Cumprido esse desejo por parte de Camões, herdámos uma obra símbolo de um mundo axiologicamente marcado por princípios épicos/guerreiros muito próprios. O intuito do autor é (re)fundar a nação, a visão de Portugal pelos portugueses e pelos estrangeiros. Pretende sublimar a glória de um dos primeiros países no tempo, com fronteiras territoriais bem definidas. Daí a sua preocupação em produzir uma arqueologia e uma genealogia portuguesas.

A epopeia camoniana divide-se em quatro planos: o da viagem, o da narração histórica, o mitológico e o das considerações do Poeta.
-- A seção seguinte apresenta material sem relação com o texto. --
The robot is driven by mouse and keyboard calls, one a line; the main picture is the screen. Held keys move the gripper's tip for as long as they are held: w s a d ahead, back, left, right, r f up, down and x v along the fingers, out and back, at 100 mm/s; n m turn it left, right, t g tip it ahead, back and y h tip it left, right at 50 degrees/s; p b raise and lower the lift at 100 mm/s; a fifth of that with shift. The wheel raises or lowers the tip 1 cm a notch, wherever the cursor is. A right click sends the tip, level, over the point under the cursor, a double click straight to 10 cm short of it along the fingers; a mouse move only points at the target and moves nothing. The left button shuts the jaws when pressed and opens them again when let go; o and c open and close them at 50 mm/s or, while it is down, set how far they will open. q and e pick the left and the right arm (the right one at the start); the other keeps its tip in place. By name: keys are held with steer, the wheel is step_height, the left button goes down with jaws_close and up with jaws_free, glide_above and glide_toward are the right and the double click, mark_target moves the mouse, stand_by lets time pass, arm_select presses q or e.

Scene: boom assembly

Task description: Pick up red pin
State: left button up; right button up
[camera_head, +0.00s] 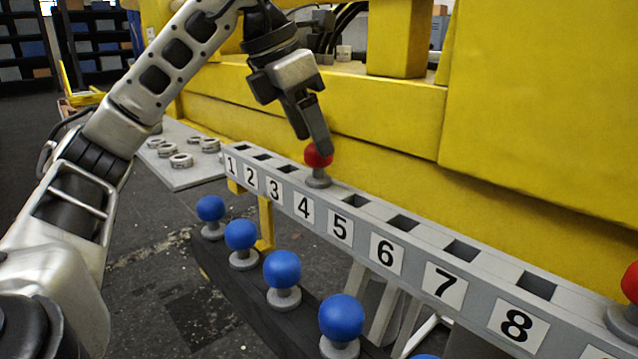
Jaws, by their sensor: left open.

É através destes planos, do discurso de Vasco da Gama e de alguns deuses que tomamos contacto e conhecimento com o espírito de aventura, a universalidade, a heroicidade e a religiosidade, valores inerentes à empresa dos descobrimentos/navegações, que adquirem toda a dimensão estética que permite a fusão harmoniosa da imagem nacional/imperial ambicionada pela política nacional de então.

A nação portuguesa é apresentada no poema como centro de uma pátria de fronteiras em expansão. Os Lusíadas convertem-se na metáfora privilegiada da nação, contribuindo, dessa forma, para a criação da imagem que temos da nossa identidade.

A universalidade camoniana inclui toda a aventura ética, estética e religiosa que a travessia implicou em termos pessoais e nacionais. São estes aspetos narrados, que aliados à cultura recebida do Humanismo, se tornam símbolos de uma nação em expansão, Portugal. Esta epopeia é o reflexo não só da aventura vivida pelo povo, mas também a do próprio autor.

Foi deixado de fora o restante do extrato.